In theory, several lawyers said, if you spend more than half the year living in one state, you can reasonably expect to be treated as a resident of that state. But they and others cautioned that the rules are not clear-cut, and you should make sure you take on the trappings -- "indicia," as lawyers say -- of residence in the state you want to be in and eliminate them in other states.

If there is a lot of money involved, states may go to extraordinary lengths to rope you in.

"I've seen estate tax auditors at the state level go to the extent of checking out utility bills," said attorney Rhonda J. Macdonald of Blankingship & Keith in Fairfax. "They'll go into more detail than you might think because it's worth it to them." Although a state has the right to levy estate taxes on real estate owned by nonresidents, other types of assets are generally taxed in the state of residence. So if Virginia, say, can show you actually lived there and not Florida, it can get a share of these other assets, Macdonald said. "If Virginia can claim all those bank accounts and stocks and bonds, they are going to do that," she said.
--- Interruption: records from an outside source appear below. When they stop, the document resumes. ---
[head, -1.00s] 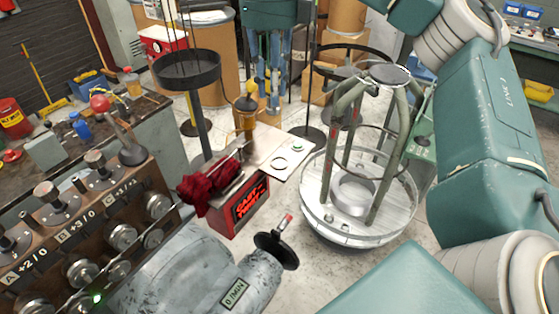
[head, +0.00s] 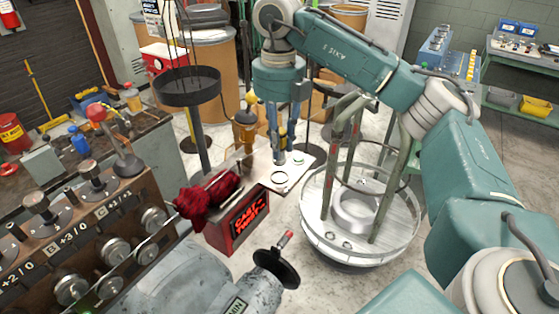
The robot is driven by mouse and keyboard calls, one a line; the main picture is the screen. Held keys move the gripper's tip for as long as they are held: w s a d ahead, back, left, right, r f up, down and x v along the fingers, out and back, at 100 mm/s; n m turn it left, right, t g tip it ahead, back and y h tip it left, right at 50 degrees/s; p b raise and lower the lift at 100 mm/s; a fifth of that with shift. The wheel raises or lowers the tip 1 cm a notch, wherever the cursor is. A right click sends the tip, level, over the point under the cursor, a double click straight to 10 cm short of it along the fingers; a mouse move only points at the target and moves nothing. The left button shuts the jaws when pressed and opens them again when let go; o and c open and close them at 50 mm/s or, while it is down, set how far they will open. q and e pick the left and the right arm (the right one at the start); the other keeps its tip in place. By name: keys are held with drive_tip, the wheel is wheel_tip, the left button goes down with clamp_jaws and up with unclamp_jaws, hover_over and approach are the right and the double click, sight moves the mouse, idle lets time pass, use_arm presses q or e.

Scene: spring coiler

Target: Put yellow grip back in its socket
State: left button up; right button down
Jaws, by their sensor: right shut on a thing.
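My right gripper (head: 279,158) points down over the light-coloured plate (head: 264,180) on the cart. It is shut on a small thing, and a bit of yellow, the yellow grip (head: 283,132), shows between its blue fingers; the fingers hide most of it. On the plate, a dark-rimmed ring (head: 280,178) lies just below and in front of the fingertips, and a smaller green ring (head: 298,160) lies to their right. I cannot tell which of these is the socket, or whether the fingertips touch the plate. My left gripper is out of view.
An amber, yellow-topped object (head: 246,126) stands just left of my right gripper. A red cloth (head: 207,198) lies on the red cart (head: 238,222). A round frame with a pale basin (head: 360,238) stands close on the right. The control panel (head: 85,235) fills the lower left.

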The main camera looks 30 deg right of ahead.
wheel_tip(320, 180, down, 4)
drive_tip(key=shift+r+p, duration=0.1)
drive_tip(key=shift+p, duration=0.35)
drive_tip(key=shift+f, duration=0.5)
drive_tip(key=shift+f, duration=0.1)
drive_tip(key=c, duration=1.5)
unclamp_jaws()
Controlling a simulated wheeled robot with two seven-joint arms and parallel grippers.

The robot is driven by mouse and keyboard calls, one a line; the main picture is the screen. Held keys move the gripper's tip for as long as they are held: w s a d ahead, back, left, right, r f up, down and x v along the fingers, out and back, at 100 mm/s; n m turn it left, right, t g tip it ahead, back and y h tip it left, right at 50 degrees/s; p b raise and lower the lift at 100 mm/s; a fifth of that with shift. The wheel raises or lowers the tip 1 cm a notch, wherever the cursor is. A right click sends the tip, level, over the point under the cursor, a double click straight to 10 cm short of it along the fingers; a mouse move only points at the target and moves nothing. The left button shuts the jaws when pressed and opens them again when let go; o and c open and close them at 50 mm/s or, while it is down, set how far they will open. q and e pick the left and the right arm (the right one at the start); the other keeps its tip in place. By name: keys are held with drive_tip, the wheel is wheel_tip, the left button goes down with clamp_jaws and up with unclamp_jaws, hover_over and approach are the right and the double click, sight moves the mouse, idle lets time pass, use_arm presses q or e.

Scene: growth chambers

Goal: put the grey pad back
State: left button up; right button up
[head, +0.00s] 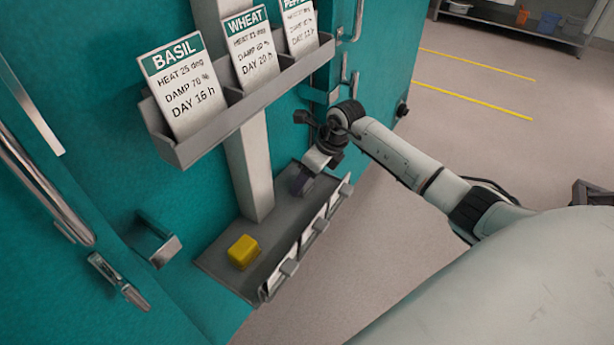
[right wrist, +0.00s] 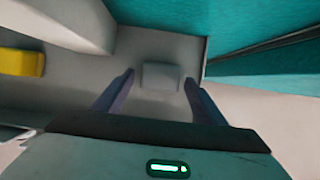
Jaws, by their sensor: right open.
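The grey pad (right wrist: 160,77) is a small pale grey block. In the right wrist view it rests on the grey lower shelf (right wrist: 75,96), near its end, a little ahead of and between my finger tips. My right gripper (right wrist: 160,82) is open and nothing is clamped in it. In the head view my right gripper (head: 302,184) reaches down over the far end of the same shelf (head: 218,262); the pad cannot be made out there behind the gripper. My left gripper is not in view.
A yellow block (head: 243,252) sits nearer on the lower shelf. Card holders (head: 313,232) line its outer edge. A post (head: 250,165) rises at the back to an upper rack (head: 240,108) with BASIL and WHEAT cards. Teal chamber doors with handles (head: 165,250) flank it. Open floor lies right.

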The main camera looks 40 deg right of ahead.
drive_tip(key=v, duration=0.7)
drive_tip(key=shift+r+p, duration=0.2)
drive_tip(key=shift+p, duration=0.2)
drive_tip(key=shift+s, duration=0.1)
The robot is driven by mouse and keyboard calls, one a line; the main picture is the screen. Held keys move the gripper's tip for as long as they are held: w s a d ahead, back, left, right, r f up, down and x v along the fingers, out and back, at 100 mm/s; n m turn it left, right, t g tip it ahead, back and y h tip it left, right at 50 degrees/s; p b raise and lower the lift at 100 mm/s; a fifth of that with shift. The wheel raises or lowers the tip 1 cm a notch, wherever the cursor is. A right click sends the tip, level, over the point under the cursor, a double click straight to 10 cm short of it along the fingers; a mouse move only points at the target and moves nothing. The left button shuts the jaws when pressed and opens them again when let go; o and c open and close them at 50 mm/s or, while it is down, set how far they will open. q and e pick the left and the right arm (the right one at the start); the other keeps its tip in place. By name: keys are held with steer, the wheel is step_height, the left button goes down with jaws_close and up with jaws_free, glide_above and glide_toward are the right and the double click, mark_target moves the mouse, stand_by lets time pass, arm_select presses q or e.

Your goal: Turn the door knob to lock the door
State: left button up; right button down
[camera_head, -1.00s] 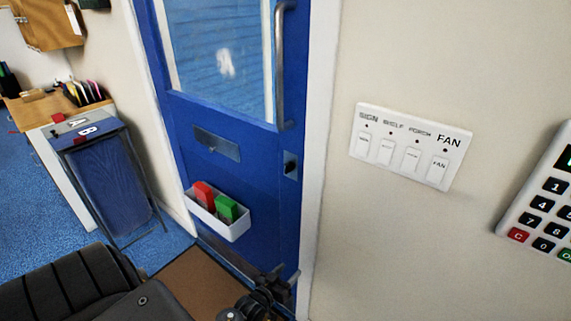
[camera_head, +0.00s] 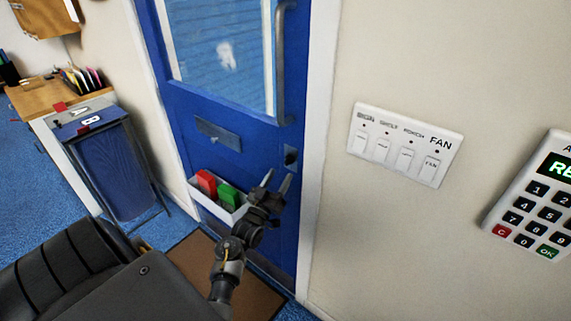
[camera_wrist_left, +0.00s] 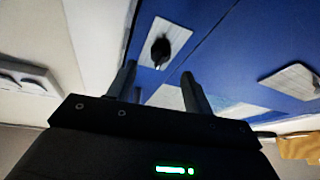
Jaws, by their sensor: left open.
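The blue door (camera_head: 262,150) stands in its white frame and looks closed. A small metal lock plate (camera_head: 290,160) is near its right edge, below the long handle. In the left wrist view the black door knob (camera_wrist_left: 160,51) sticks out of its pale plate (camera_wrist_left: 174,35). My left gripper (camera_head: 278,179) is just below the lock plate in the head view, pointing up toward it. In the left wrist view my left gripper (camera_wrist_left: 158,75) is open and empty, with the knob ahead, roughly between its fingertips and apart from them. My right gripper is out of view.
A white bin (camera_head: 222,206) with a red and a green block hangs on the door beside my left gripper. A long metal handle (camera_head: 281,65) is above. A switch panel (camera_head: 405,145) and a keypad (camera_head: 535,200) are on the right wall.

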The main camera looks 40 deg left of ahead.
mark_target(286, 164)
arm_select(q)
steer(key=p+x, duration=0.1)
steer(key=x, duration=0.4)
The worst case, said Tansill, is to have two states lay claim to your estate. Because the estate's recourse is the state courts, if both rule in favor of the tax collectors the estate is out of luck. It's "double taxation, and there's no relief," said Tansill. And even if the estate wins, it can burn up a lot of money on lawyers and accountants. "Just avoiding the fight is worth something," he said.

Tansill noted that he had a client who owned an apartment building in Washington, a condo in Rehoboth and a condo in Fort Lauderdale, and spent four months a year in each. "We were really afraid we would have three states clamoring" after his estate when he died, Tansill said.

He said he advised his client to consolidate his holdings in one state, which he did, and there ultimately was no problem with the estate.

The key to establishing domicile where you want it, for both income and estate taxes, experts said, is making the transition to your new state real and complete. You can return to your former home state to visit and you can continue to own property there, but you should join your new community fully and completely.

"You've got to do all the routine things," Brennan said. This means, among other things: Spend more than half the year in your new state. That means at least 183 days, and several experts recommend keeping utility bills and other evidence showing you were actually there.

Register to vote in your new state, and actually vote as much as you can. Inform the election board in your previous state that you've moved and cancel your registration there. Register your car in the new state and get a driver's license there.

Claim any homestead exemptions that may be offered by the new state. And if you are claiming one here, such as the District's for homeowners, give it up.

Close your bank accounts here and open new ones in your new state. Transfer your brokerage account, if you have one, to your new state. Change the address on mutual funds, dividend payments and other investments.

Use your new address on all official documents that require an address. These include such things as passport applications, tax returns, credit card applications, even hotel registers.

Move your family there. If you claim to live in Florida and your spouse and children are still here, that's likely to raise the tax collector's eyebrows.

Some states, such as Florida, offer a "declaration of domicile," a special document you can file to establish residence. See if your new state has one, and if so, file it. Cancel club memberships or switch to nonresident status. If you are on the board of directors of charities and other institutions, consider resigning.

Keep your stories straight. For example, don't tell the tax collectors in Richmond that you're a resident of Florida at the same time that you're telling the University of Virginia in Charlottesville that you're a Virginia resident and your child qualifies for in-state tuition.

In addition, said Macdonald, if you keep a house or other real estate in your former state, consider putting it into a revocable trust. The state will still be able to tax it at your death, but property in trust doesn't have to go through probate. If your will is probated in another state, nontrust property is likely to have to go through an ancillary probate, which is a hassle.